An amazing reliable an affordable drive for your storage need. The speeds are good for a mechanical drive and the cost makes this a sweet purchase. I primarily use this drive to boot my games from and it does the job decently.
It's a graphics card. Powers through games quite nicely and the Geforce Experience makes recording a breeze when I'm too lazy to boot up OBS. the GTX 1060 is definitely a good middle ground card for when you want to game well but don't want to shell out 300-400 dollars on a 1070 or 1080. The one downside with this card is that the fan on it is kinda pitiful and struggles to keep the GPU cool when doing hard gaming sessions, however it has had no noticeable thermal throttling even when playing Forza Horzion 4 and GTA5.

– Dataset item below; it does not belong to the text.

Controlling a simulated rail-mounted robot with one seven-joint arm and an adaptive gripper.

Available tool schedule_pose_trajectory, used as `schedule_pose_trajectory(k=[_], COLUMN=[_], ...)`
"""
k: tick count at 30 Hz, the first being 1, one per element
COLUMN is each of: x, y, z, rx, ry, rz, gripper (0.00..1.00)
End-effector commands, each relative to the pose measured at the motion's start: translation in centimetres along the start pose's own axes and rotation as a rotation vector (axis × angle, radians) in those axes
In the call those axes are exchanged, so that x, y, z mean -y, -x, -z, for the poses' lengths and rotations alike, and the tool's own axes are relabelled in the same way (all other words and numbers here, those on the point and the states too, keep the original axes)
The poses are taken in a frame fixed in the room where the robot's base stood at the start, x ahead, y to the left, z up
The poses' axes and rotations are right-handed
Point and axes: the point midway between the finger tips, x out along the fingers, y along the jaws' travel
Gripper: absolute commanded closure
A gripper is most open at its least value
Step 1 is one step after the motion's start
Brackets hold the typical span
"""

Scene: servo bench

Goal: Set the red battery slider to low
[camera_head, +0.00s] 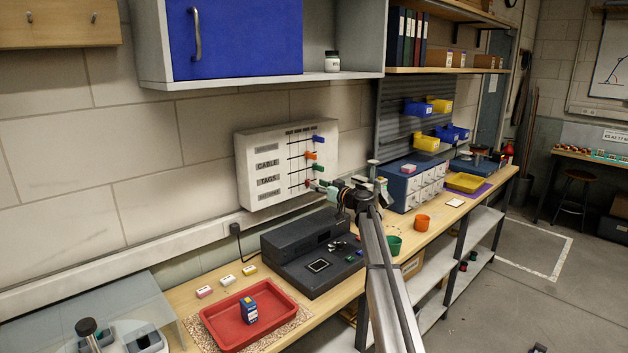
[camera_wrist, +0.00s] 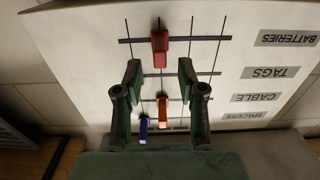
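In the wrist view, which shows the panel upside down, the red slider (camera_wrist: 160,47) is on the row labelled BATTERIES (camera_wrist: 286,38), at the third upright line counting from the labels. My gripper (camera_head: 320,187) is in front of the panel near the red slider. In the wrist view my gripper (camera_wrist: 160,74) is open, with the red slider beyond and between its fingertips. I cannot tell whether they touch the panel.
Orange (camera_head: 311,155), green (camera_head: 318,167) and blue (camera_head: 318,139) sliders are on the rows above. A dark console (camera_head: 290,262) stands below the arm. A red tray (camera_head: 222,338) with a blue box (camera_head: 249,309) is at front left.

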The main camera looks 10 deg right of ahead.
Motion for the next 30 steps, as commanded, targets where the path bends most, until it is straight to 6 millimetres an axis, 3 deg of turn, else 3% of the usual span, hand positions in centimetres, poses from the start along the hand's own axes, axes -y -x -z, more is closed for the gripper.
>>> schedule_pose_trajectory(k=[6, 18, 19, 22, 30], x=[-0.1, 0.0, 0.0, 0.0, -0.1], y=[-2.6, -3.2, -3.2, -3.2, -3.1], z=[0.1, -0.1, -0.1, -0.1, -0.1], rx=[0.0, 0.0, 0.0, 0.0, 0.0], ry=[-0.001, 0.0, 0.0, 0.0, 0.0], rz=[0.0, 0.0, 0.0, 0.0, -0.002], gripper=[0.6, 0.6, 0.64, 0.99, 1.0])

Quite a nice case for the price. Has plenty of room for hard-drives and has tons of places to mount fans. Cable management could be a little better but good enough for the price point. The tinted glass window makes the LED lights in your case stand out, which is definitely a nice touch. The top and bottom fan mounts have dust guards which is good if you live in a house with 3 cats like I do. The included fans are 3-pin fans and therefore run at full speed all the time. Their quite noisy and don't seem like they do much. At the price, it's not to much of a big deal though. Front reset button, dual USB 3.0, and red LED accents make this case a great investment from a mid-tower standpoint.
Great Modular Power supply for a machine. The modular power cables are easy enough to deal with although a bit bulky. If you don't have space for cable management you might want to go with custom cables. The fan in the PSU is nice and quiet when running and it does provide enough power for most needs. The PSU is slightly bulking though so it may not fit in all cases even if you have a mid-atx case.
A great external drive for doing things on the go. Paired with USB 3.0 the speeds are really nice and has plenty of space for all that I need weather it would be music and movies on a trip, storing vacation photos, or saving RAW project files for editing videos and photos on the go on my laptop. Can't really complain at all.